Another method is given in my work at
Weierstrass Elliptic Function Polynomials.
In brief, I construct four polynomial sequences $\, (w_n,x_n,y_n,z_n) \,$ such that
$\, (x_n/x_0)^2 - (y_n/y_0)^2 = (x_1^2-y_1^2) (w_n/w_1)^2, \,$
$\, (z_n/z_0)^2 - (y_n/y_0)^2 = (z_1^2-y_1^2) (w_n/w_1)^2, \,$
$\, (z_n/z_0)^2 - (z_n/z_0)^2 = (z_1^2-x_1^2) (w_n/w_1)^2 \,$ for all integer $\, n.$ They satisfy recursions such as
$\, w_{n+1}w_{n-1}x_0^2 = w_n^2 x_1^2 - x_n^2 w_1^2, \,$ and $\,
x_{n+1}x_{n-1}x_0^2 = x_n^2 x_1^2 -
(x_1^2-y_1^2)(x_1^2-z_1^2)(w_n/w_1)^2 x_0^4. $
To get solutions of $\, j^2 = 1 + 24m^2, \, k^2 = 1 + 48m^2 \,$ we let
$\, x_0 = y_0 = z_0 = w_1 = x_1 = 1 \,$ and
$\, y_1 = \sqrt{2}, \, z_1 = \sqrt{3}. \,$ This is almost exactly what I used
in my answer to MSE question 2556314. Let $\, t_n := w_n/\sqrt{24}. \,$ The solutions are given by
$\, j = y_{2n}/x_{2n}, \, k = z_{2n}/x_{2n}, \, m = t_{2n}/x_{2n}. \,$
For $\, n=0, \,$ we have a trivial solution
$\, (1)^2 = 1 + 24(0)^2, \, (1)^2 = 1 + 48(0)^2. \,$
For $\, n=1, \,$ we have a nontrivial solution
$\, (-5)^2 = 1 + 24(-1)^2, \, (-7)^2 = 1 + 48(-1)^2. \,$
For $\, n=2, \,$ we have
$\, (-1201/1151)^2 = 1+24(70/1151)^2, \, (-1249/1151)^2 = 1+48(70/1151)^2. \, $
For all $\, n>1 \,$ the solutions are non-integer rationals.

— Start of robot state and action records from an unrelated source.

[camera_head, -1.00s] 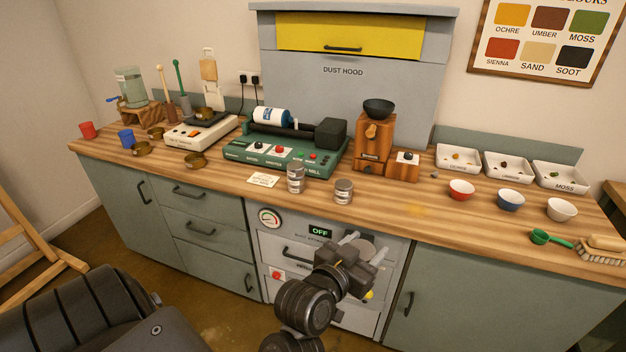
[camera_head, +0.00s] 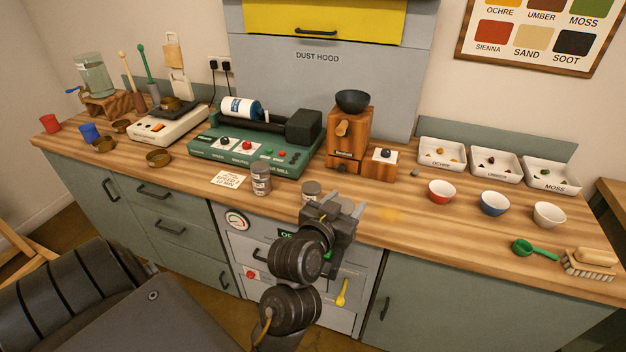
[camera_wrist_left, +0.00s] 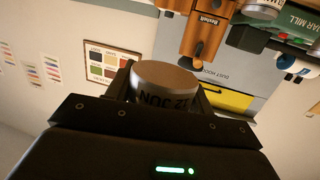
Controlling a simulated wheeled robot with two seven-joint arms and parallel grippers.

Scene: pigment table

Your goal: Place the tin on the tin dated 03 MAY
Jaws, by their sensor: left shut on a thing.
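My left gripper (camera_head: 330,198) is over the counter's front edge, shut on a silver tin. In the left wrist view this tin (camera_wrist_left: 172,98) sits between the fingers, with upside-down dark lettering, perhaps 12 JUN. In the head view the gripper seems to hide it. A silver tin (camera_head: 312,188) shows just behind and left of the gripper, partly covered; it seems to stand on the counter. Farther left stands a taller silver shape (camera_head: 261,178), apparently two stacked tins. I cannot read the dates in the head view. My right gripper is not in view.
A green jar mill (camera_head: 245,150) and a wooden grinder (camera_head: 346,140) stand behind the tins. A paper card (camera_head: 230,180) lies left of them. Red (camera_head: 441,191), blue (camera_head: 494,203) and white (camera_head: 549,214) bowls stand right. The counter between gripper and bowls is clear.

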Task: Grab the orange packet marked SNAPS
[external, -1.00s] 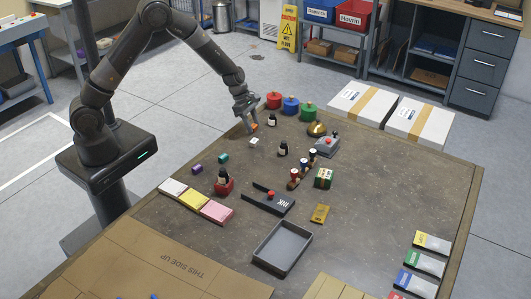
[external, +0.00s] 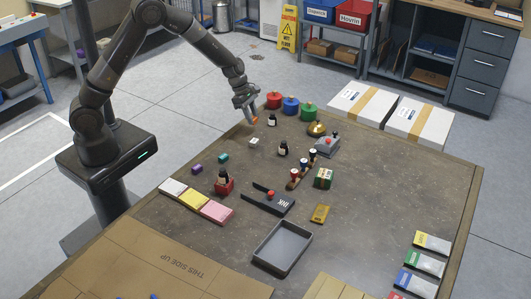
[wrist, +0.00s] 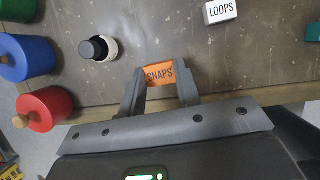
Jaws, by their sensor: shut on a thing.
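The orange packet marked SNAPS (wrist: 159,74) is between the fingers of my gripper (wrist: 159,88) in the wrist view, its label facing the camera. My gripper is shut on it. In the external view my gripper (external: 249,118) is at the table's far left edge, and a small bit of the orange packet (external: 254,120) shows at its fingertips. The packet appears a little above the table; the exact gap is hard to tell.
A white block marked LOOPS (wrist: 220,11) and a dark bottle (wrist: 98,48) are close by. Red (wrist: 44,108), blue (wrist: 26,57) and green (wrist: 18,8) knobbed containers stand to the left in the wrist view. The table edge (wrist: 285,94) runs just under my gripper.

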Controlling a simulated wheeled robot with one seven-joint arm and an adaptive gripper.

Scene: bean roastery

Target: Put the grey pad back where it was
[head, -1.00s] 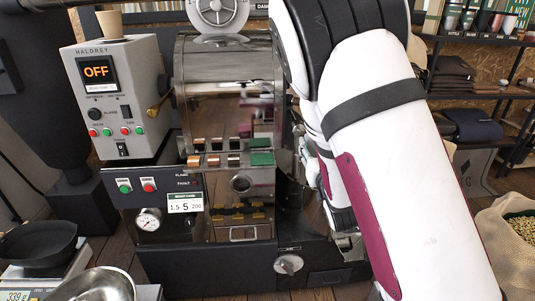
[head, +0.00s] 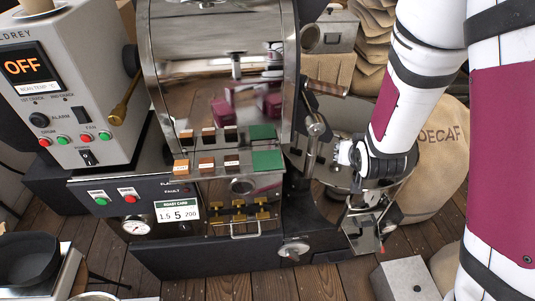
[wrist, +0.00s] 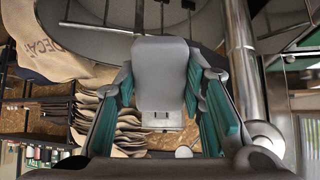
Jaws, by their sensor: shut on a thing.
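In the wrist view a flat grey pad (wrist: 160,72) stands upright between the two teal-lined fingers of my gripper (wrist: 161,80). The fingers press on its left and right sides, so my gripper is shut on it. In the head view my gripper (head: 362,212) points down at the front of the round cooling tray (head: 408,178), right of the roaster. The pad cannot be made out clearly there. Where it was before is not clear from these frames.
The roaster (head: 215,75) has a ledge with small brown swatches and a green pad (head: 268,160). A control box (head: 65,100) reads OFF. A grey box (head: 405,278) is on the floor at front.

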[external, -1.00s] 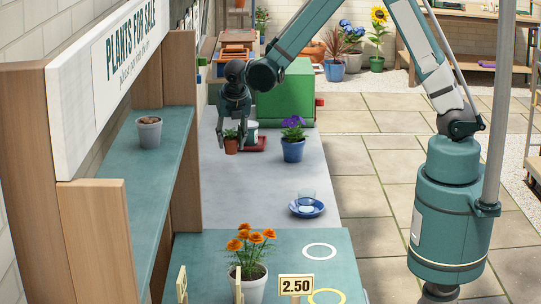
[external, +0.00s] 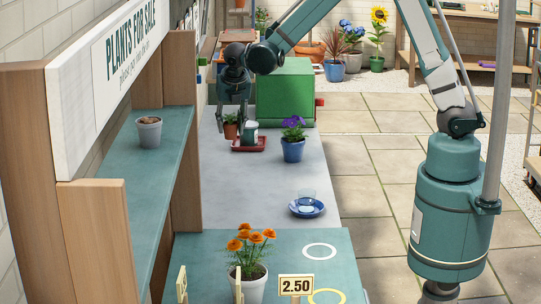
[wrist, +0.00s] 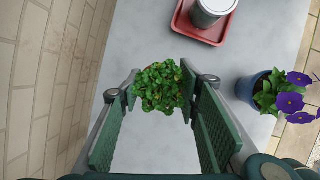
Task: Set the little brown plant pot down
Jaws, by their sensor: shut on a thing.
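The little brown plant pot (external: 230,131) is between the fingers of my gripper (external: 237,124), partly hidden by them in the external view. In the wrist view my gripper (wrist: 160,88) is shut on the pot, whose bushy green plant (wrist: 160,86) covers most of it. The pot looks upright. It is over the far part of the grey bench, left of and close to a red tray. I cannot tell whether its base touches the bench.
A blue pot with purple flowers (external: 292,148) stands to the right. A green box (external: 285,95) is behind. A blue saucer (external: 295,211) with a clear glass sits nearer. The bench between is clear.

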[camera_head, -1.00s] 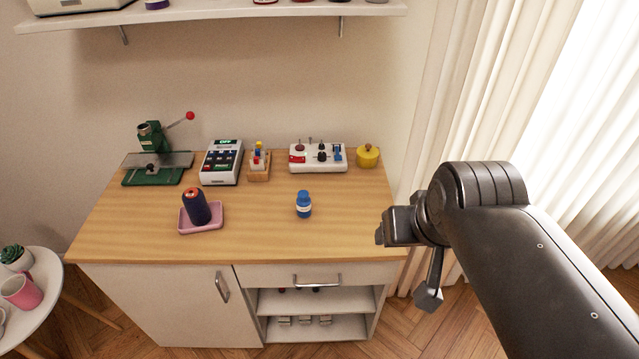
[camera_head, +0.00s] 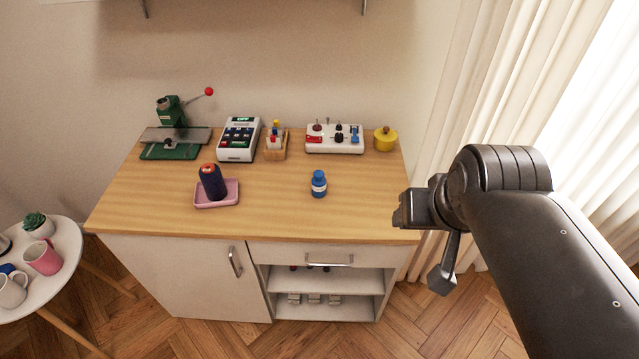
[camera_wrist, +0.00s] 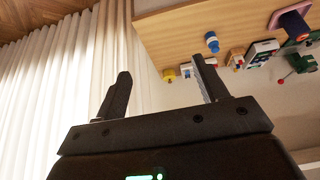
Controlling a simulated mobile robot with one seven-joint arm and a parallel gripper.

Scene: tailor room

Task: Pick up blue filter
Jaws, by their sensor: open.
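A small blue bottle-shaped thing (camera_head: 319,184) with a white band stands upright on the wooden counter (camera_head: 270,213), right of the middle. It is the clearest match for the blue filter, though I cannot be sure of its identity. It also shows in the wrist view (camera_wrist: 211,42), beyond the right finger. My gripper (camera_wrist: 161,66) is open and empty, its two fingers wide apart. In the head view my arm end hangs at the right, near the counter's right edge, apart from the blue thing. Nothing hides the blue thing.
A pink tray (camera_head: 232,196) with a dark spool (camera_head: 212,182) is to its left. Behind stand a green press (camera_head: 170,151), a keypad device (camera_head: 239,140), a small wooden holder (camera_head: 276,146), a white switch box (camera_head: 334,139) and a yellow pot (camera_head: 385,139). Curtains hang at right.

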Now the cannonball connection is that solutions of $\, y^2 \!=\! x(x\!+\!1)(2x\!+\!1)/6 \,$ come from letting
$\, x\!=\!24m^2, \, x\!+\!1\!=\!j^2, \, 2x\!+\!1\!=\!k^2, \, y \!=\! 2mjk \,$ from solutions of
$\, j^2 \!=\! 1 \!+\! 24m^2, \, k^2 \!=\! 1 \!+\! 48m^2 .\,$
Thus, if only one nontrivial integer solution of this equation exists, then the cannonball problem has only one nontrivial solution and this has been proven by several authors and methods.